In the 2011 order in Arup Bhuyan, the division bench had relied upon the decision of the same bench in State of Kerala versus Raneef (2011). In the latter, the court had agreed with the U.S. Supreme Court decision in Elfbrandt versus Russell (1966), which had rejected the doctrine of ‘guilt by association’.

This interpretation led to the Union government and the Assam government filing review petitions and an application seeking clarification of the judgment. In August 2014, the Union government submitted before the court that it was not questioning the acquittal of the appellant Bhuyan, but was only concerned with the interpretation of the court to read down Section 3(5) of the TADA in the absence of the Union government being party to the case.
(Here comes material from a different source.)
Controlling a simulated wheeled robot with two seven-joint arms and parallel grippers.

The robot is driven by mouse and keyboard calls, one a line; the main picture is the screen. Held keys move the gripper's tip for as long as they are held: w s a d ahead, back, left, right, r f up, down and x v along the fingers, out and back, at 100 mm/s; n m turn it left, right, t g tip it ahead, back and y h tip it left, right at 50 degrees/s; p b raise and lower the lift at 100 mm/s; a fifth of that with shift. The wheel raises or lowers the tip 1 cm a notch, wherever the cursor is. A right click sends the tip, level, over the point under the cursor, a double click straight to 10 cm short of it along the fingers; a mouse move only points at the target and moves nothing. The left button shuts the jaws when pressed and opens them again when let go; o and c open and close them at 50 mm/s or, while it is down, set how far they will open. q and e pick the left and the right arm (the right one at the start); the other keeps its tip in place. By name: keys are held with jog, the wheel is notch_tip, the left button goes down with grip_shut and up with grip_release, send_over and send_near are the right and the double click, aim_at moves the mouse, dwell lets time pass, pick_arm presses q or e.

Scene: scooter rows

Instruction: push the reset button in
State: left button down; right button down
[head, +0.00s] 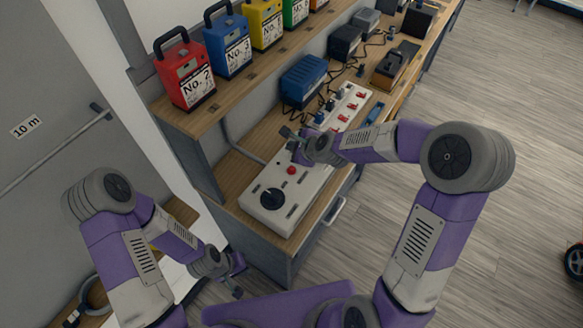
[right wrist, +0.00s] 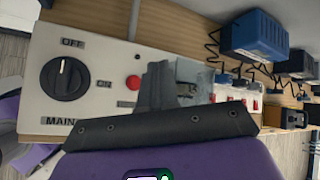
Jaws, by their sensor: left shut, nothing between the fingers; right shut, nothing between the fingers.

Both the Union and the Assam governments contended in 2014 that the interpretation accorded to Section 3(5) of the TADA had been adversely affecting the interpretation of Section 10 of UAPA which provides for penalty for being a member of an unlawful association. It was submitted by the government that after the Supreme Court’s decisions in the Bhuyan case and in Sri Indra Das versus State of Assam (2011) (also, co-incidentally, delivered by the same division bench of Justices Katju and Misra), trial courts and high courts were relying on them by giving emphasis on the facet of mens rea.

The Union government was aggrieved by the judgment in the Arup Bhuyan case because it believed that when any provision in Parliamentary legislation is read down, in the absence of the Union government, it is likely to cause enormous harm to the interest of the State as in many cases, certain provisions have been engrafted to protect the sovereignty and integrity of India.

On August 26, 2014, a division bench of the Supreme Court comprising Justices Dipak Misra and Abhay Manohar Sapre had referred the matter to a larger bench without framing any issue.